WRITTEN INSTRUCTION. Search the material and gather each line with "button" in it.

DATA EXCERPT.
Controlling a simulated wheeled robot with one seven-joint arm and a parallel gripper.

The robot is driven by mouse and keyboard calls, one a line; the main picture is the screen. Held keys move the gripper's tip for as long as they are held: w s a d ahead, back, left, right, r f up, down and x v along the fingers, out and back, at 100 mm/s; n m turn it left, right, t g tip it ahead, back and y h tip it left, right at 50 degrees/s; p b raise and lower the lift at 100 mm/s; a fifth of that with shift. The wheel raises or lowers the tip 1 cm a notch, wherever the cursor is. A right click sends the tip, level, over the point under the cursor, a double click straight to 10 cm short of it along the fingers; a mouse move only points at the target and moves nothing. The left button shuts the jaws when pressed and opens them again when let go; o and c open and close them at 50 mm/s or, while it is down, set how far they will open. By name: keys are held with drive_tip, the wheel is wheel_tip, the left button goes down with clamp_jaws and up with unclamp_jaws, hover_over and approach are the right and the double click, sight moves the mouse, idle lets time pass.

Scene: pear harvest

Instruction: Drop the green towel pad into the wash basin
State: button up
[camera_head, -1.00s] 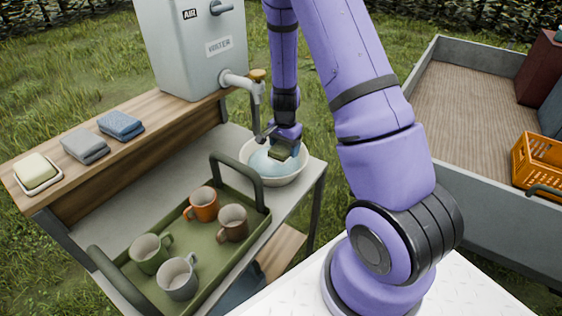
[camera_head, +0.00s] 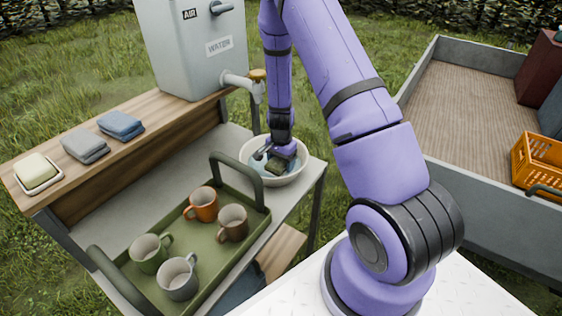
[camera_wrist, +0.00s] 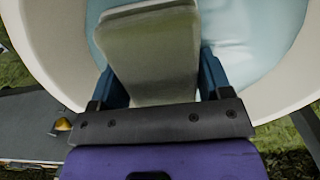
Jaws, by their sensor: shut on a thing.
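The wash basin (camera_head: 290,179) is a round cream bowl with pale blue water, on the stand's right end below the tap. It fills much of the wrist view (camera_wrist: 42,60). My gripper (camera_head: 270,159) is down inside the basin. In the wrist view my gripper (camera_wrist: 158,65) is shut on the green towel pad (camera_wrist: 150,50), a dull grey-green flat pad between its blue fingers. The pad (camera_head: 277,168) shows as a small dark patch in the head view, low in the bowl. Whether its underside touches the water is hidden.
A green tray (camera_head: 188,232) with several mugs stands left of the basin, its tall handle (camera_head: 236,168) close to the rim. The tap (camera_head: 240,82) of the grey water tank hangs behind. Folded cloths (camera_head: 121,126) and soap (camera_head: 36,171) lie on the shelf.

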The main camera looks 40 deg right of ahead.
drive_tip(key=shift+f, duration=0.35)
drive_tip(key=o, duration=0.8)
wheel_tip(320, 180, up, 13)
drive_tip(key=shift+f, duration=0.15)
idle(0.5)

WRITTEN REPLY.
The robot is driven by mouse and keyboard calls, one a line; the main picture is the screen. Held keys move the gripper's tip for as long as they are held: w s a d ahead, back, left, right, r f up, down and x v along the fingers, out and back, at 100 mm/s; n m turn it left, right, t g tip it ahead, back and y h tip it left, right at 50 degrees/s; p b raise and lower the lift at 100 mm/s; a fifth of that with shift. The wheel raises or lowers the tip 1 cm a notch, wherever the cursor is. A right click sends the tip, level, over the point under the cursor, a double click straight to 10 cm short of it along the fingers; a mouse move only points at the target and moves nothing. The left button shuts the jaws when pressed and opens them again when let go; o and c open and close them at 50 mm/s or, while it is down, set how far they will open. By name: keys are held with drive_tip, the wheel is wheel_tip, the left button goes down with clamp_jaws and up with unclamp_jaws, hover_over and approach are the right and the double click, sight moves the mouse, idle lets time pass.
State: button up

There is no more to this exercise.